The sixth installment of “How to Save America.”

 Welcome to the sixth installment of “How to Save America.”   Last time I talked about what I called an “active defense” of our rights.  We need to talk about what that means and we need to establish the moral basis for defending our rights by any means necessary.  This will make some of you uncomfortable.  Going beyond protests, marches, blogs or legal defenses to lack of compliance is beyond the bounds of some.  Engaging in actual violence is another because we have been conditioned to believe that non-violence is the only moral response to tyranny and injustice.  It certainly didn’t work for the Jews in Germany in the 30s and the founders didn’t believe it either.
    What we need to do is put conflict and violence in its proper moral context.  First of all, conflict and violence are part of the world we live in, always has been, always will be.  We may desire it not to be so, we may try to insulate ourselves from it but the fact is, evil and violence exist.  So where is the moral line drawn?  It is really very simple.  The one who threatens or uses violence to infringe on the individual rights of another is acting immorally.  The one who responds in defense of their rights, even violently, is acting morally.  We have a moral right, actually I would go so far as to say we have a moral duty, to defend our individual natural rights, our life, liberty and property, by whatever means necessary.

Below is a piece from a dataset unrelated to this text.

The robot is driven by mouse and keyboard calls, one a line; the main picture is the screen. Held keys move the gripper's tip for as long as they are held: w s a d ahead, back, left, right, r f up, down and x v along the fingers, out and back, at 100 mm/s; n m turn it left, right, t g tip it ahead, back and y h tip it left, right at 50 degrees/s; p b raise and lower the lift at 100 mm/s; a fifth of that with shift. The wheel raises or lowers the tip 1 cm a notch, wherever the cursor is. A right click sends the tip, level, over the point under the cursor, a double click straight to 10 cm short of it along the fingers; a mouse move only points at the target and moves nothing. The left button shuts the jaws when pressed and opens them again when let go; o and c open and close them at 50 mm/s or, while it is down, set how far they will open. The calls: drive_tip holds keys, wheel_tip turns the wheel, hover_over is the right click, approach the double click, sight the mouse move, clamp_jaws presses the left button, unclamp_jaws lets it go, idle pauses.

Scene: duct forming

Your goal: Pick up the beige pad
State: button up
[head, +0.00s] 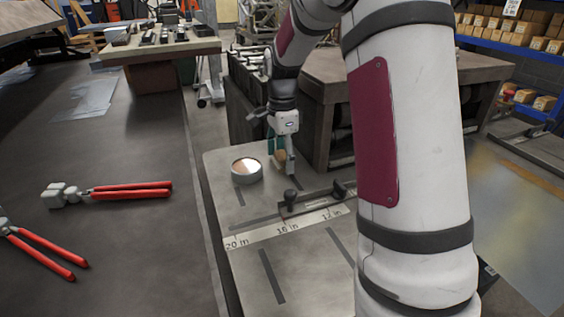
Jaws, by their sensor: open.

     Look at it this way.   If a mugger pulls a knife on you and demands your property, he is threatening to take your life if you don’t hand over your property.  Whether you would do so or not, can we agree that you have a right to protect your life and property under such a threat by whatever means necessary, including the use of lethal force?  If life is the highest value, the preservation of life can have no limits.  I have no right to take the life of another but I do have the right to use lethal force if he or she is trying to take mine.  Any means of self defense is acceptable for self-preservation in the face of aggression.
      Now let’s elevate this from personal interactions to the relationship between the government and the governed.  This is crucial to understand, it is no different.  An assault on our lives and property by a criminal is no different than an assault on our lives and property by the government.  The criminal breaks the laws on theft or murder, the criminal government violates constitutional limits.   They both use force, or the threat of it, to accomplish their criminal ends.  Make no mistake, government is force.  Men establish governments to restrict the use of force among men-revenge or retaliation, and put it within an agreed upon set of laws and a system of administering justice.  Any time government uses that force outside the defense of rights, it is acting immorally and criminally.  When the government threatens to lock you up, take away your liberty, if you don’t turn over the fruits of your labor, that is immoral, it is theft.   When the government threatens to take your property because it objects to how you exercise your right to freely contract or associate, or not contract or associate, is theft, it is immoral.  When the government prohibits you from exercising your fundamental rights to speech or self protection, it is stealing your humanity.  Each and every one of us has the moral and, as Americans, constitutional right to resist such actions by any means necessary.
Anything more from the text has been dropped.